Stillvault is a vendor-blind secret-release layer. The control plane routes requests and holds ciphertext; it never holds a key that can open them. Decryption happens on your enrolled phone, and the result is sealed directly to the requesting process — the vendor relay never sees plaintext.

End-to-end flow

When a consumer calls stillvault get <secret>, the local consumer wrapper checks its lease cache first. On a cache miss, the full approval loop runs:

stillvault get <secret>  →  consumer wrapper (Unix socket)
  ├─ lease valid in wrapper?  →  return plaintext. No network, no phone.
  └─ no lease:
     1. wrapper mints ephemeral keypair epk_c; signs
           { secret_id, epk_c.pub, nonce, ts }
        with the Org Identity key.
     2. → broker (managed cloud or self-hosted): looks up
           { secret_ciphertext, [wrapped_DEK per approver], policy }.
     3. broker → control-plane push → required approver phone(s).
        any-of-N: push to all enrolled approvers; first to approve wins.
     4. phone: verify Org-Identity sig over the request
           (→ epk_c is authentic, not vendor-swapped).
        Show trustworthy context:
              "Release <secret> to <consumer/exe@host>?"
        BIOMETRIC → PRF(salt) → K → unwrap wrapped_DEK → DEK
              → decrypt secret_ciphertext
              → plaintext → SEAL plaintext to epk_c.pub → return sealed blob.
     5. broker relays the sealed blob (cannot open it) → wrapper.
     6. wrapper unseals with epk_c private key → plaintext → consumer
        over Unix socket; cache plaintext for the lease TTL.
     7. lease expires in wrapper → plaintext wiped →
        next get repeats from step 1.

The only place plaintext ever appears is the consumer wrapper’s RAM at time of use, on the customer’s own machine.

Leases

Because the broker must never hold plaintext or DEKs, the lease is consumer-side: the wrapper caches the released plaintext (non-swappable RAM) for the lease TTL and serves repeat stillvault get calls locally — no network, no phone tap — until the TTL expires.

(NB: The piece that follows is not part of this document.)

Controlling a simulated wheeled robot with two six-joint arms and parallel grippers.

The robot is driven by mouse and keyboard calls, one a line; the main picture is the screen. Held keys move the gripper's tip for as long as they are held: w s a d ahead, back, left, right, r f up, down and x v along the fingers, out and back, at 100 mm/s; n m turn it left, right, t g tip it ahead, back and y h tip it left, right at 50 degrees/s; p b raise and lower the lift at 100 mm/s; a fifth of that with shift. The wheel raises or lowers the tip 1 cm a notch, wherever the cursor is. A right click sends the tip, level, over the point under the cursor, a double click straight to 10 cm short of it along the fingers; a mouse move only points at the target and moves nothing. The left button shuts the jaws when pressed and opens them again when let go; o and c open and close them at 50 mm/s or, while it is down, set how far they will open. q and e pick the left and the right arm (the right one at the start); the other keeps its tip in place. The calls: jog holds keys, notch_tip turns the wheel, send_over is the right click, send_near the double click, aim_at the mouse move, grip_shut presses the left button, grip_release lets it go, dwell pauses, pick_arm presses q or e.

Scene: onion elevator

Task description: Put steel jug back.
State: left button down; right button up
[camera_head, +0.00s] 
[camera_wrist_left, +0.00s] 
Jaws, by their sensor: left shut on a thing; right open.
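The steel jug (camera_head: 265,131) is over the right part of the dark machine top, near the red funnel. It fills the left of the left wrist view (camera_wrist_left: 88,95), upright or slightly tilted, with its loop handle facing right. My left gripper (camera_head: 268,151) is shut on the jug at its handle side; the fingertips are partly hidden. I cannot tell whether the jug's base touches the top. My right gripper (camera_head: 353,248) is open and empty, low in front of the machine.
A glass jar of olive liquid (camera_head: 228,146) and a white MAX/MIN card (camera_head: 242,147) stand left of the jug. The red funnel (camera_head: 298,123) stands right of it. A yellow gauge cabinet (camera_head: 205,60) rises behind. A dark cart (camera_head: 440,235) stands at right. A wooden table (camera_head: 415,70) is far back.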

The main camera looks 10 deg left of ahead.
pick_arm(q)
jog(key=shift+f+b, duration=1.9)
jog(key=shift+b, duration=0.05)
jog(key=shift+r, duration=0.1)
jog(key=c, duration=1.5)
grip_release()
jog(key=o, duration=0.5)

This is also the correct design for locality: plaintext lives only where it is used and is attributable per consumer process. The control plane enforces the maximum lease policy and logs each grant; it never sees the cached plaintext.

Lease length is the single per-secret policy knob. Range: “re-prompt every N minutes” to “approve once for this task.”

Multi-approver

Any-of-N (current): the same DEK is wrapped to each enrolled approver’s key. Any one approval releases the secret. Push fans out to all enrolled approvers; first to respond wins.

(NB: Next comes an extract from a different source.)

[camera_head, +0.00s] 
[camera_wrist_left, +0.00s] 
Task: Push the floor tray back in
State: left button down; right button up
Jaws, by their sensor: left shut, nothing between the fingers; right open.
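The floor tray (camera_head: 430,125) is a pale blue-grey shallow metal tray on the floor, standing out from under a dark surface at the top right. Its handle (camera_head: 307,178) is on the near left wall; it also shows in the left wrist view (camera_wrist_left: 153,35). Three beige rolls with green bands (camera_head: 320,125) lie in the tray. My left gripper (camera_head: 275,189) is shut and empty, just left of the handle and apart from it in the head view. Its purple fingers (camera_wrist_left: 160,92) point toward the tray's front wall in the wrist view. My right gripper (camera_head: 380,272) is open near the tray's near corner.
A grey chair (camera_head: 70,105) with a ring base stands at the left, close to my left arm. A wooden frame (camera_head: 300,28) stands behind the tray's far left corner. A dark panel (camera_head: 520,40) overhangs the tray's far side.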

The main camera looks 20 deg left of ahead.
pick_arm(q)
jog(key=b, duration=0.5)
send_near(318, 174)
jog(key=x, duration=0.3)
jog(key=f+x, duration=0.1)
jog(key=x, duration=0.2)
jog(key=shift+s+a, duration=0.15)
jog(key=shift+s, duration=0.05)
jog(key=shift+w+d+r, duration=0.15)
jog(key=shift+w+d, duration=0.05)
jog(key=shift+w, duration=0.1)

M-of-N threshold (format reserved): Shamir-split the DEK into N shares, wrap share_i to approver_i’s key. Need M sealed shares to reconstruct; reconstruction happens in the consumer wrapper so the broker still never sees a whole key. This defeats single-rogue-admin and single-compromised-phone — a genuine enterprise guarantee.

The store format carries a list of key-envelopes plus { policy, m, n } so any-of-N today and M-of-N later share the same schema.

Approval context

Once a server is compromised, the attacker is the broker and can trigger a push at will. The only thing between them and a secret is a human reading the phone. So the approval screen is a first-class security surface.

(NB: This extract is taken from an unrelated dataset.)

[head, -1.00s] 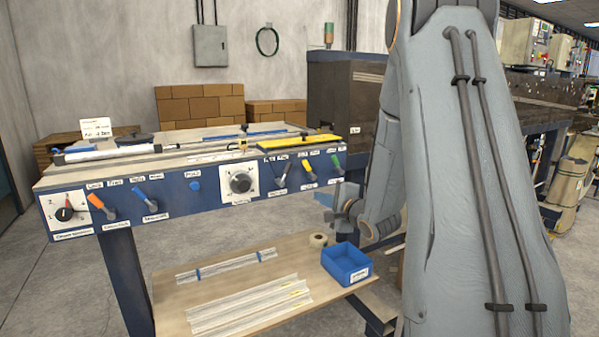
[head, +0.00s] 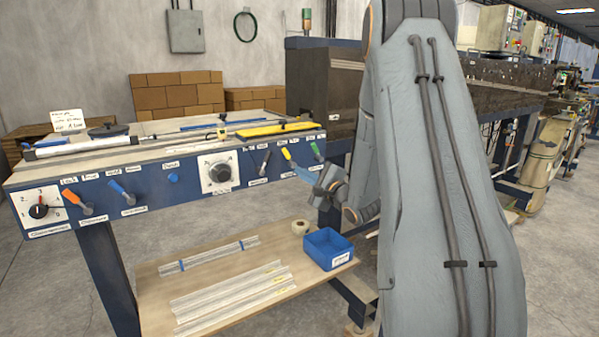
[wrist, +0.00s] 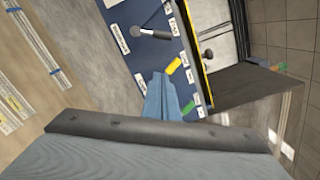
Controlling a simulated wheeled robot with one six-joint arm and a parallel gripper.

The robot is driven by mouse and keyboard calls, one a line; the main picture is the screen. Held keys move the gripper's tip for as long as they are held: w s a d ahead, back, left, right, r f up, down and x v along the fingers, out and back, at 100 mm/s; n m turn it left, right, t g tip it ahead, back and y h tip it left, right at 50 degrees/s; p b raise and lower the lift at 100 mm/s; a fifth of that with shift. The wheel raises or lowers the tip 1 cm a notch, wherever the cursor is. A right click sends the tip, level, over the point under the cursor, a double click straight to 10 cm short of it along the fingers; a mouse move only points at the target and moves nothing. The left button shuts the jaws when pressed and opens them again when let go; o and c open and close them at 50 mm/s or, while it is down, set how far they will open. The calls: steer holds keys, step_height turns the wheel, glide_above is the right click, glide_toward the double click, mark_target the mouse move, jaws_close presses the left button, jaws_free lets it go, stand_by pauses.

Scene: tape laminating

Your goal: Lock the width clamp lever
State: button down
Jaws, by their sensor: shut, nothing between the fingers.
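Several levers line the blue front panel of the machine. An orange-handled lever (head: 76,201) and a blue-handled lever (head: 120,191) are at the left. A black-handled (head: 265,158), a yellow-handled (head: 287,154) and a green-handled lever (head: 316,150) are at the right. The labels are too small to read which is the width clamp. My gripper (head: 318,180) is shut and empty, in front of the panel's right end. In the wrist view, its fingers (wrist: 161,82) lie close to the yellow handle (wrist: 174,66); the green handle (wrist: 188,108) is to their right. Contact is unclear.
A round dial (head: 219,172) sits mid-panel and a red-marked knob (head: 39,211) at the far left. Below, a wooden shelf (head: 218,265) holds clear strips, a tape roll (head: 300,227) and a blue bin (head: 327,249). Open floor lies in front.

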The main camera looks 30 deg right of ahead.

The phone shows attacker-uninfluenced context drawn from SO_PEERCRED on the Unix socket:

FieldSource
Which secretthe named secret label
Which consumer processSO_PEERCREDuid / pid / exe path
Which hosthostname of the broker/consumer machine
Whentimestamp of the request

The Org-Identity signature gates that the request is authentic and that epk_c was not vendor-substituted. Per-secret salts ensure one approval can only ever release the one named secret shown on the screen.